MUSSORGSKY (arr. Stokowski) Night on Bald Mountain
Here is Leopold Stokowski‘s (1882-1977) transcription of Modest Mussorgsky‘s “Night on Bald Mountain”. This is the version most famously featured as the ending sequence of the Disney film “Fantasia” (1948), and that most famously caused quite an uproar among movie-goers due to the demonic imagery used in the aforementioned clip.
Stokowski was a prodigy along the lines of Maazel, entering into the Royal Academy of Music to study composition and conducting at the age of merely 13. During his long span as one of the most prominent and important conductors (not to mention one of the greatest) he was actually a very controversial figure. What many people probably don’t know is that Stokowski was a great champion of contemporary music, giving the U.S. and/or world premieres of works by Elgar, Vaughn Williams, Prokofiev, Schoenberg, Hovhaness, Copland, Barber, Berg, Feldman and other contemporary composers.
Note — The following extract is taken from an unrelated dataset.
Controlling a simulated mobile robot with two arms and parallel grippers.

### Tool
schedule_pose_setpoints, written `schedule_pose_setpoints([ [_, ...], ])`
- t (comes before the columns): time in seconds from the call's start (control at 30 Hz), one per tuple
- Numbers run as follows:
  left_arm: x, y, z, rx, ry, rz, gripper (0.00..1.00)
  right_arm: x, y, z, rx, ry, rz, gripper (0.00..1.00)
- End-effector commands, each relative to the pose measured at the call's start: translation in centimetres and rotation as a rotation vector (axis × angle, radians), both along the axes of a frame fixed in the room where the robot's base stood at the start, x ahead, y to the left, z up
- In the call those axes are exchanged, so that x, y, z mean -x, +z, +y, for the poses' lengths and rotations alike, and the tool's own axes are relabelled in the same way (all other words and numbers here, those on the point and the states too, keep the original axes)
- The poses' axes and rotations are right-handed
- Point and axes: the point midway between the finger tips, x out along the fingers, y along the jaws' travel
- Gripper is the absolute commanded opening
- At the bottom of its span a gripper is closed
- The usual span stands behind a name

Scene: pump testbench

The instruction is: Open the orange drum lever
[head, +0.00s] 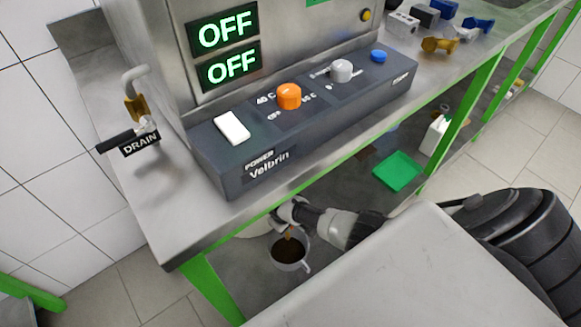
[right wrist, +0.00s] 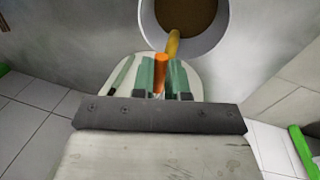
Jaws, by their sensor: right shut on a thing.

He is also very important to the history of modern concert practice as well, popularizing the batonless technique of conducting, as well as inventing and popularizing the “pops concert” and the modern chairing of a symphony orchestra. He was able to produce what was then referred to as “the Stokowski Sound”, although what is now called “the Philly Sound” (one of the many, illustrious orchestras he was resident conductor for), and was the greatest influence on many conductors proceeding him, particularly Leonard Bernstein. His transcriptions and editing of works were considered uncoif at the time, a practice that had long since become outdated as printed music became more available, but they are now one of the things he is best-known for, particularly this and his orchestration of Bach’s Toccata en Fugue in D Minor BWV 565.
Performed here in 1966 by the London Symphony Orchestra.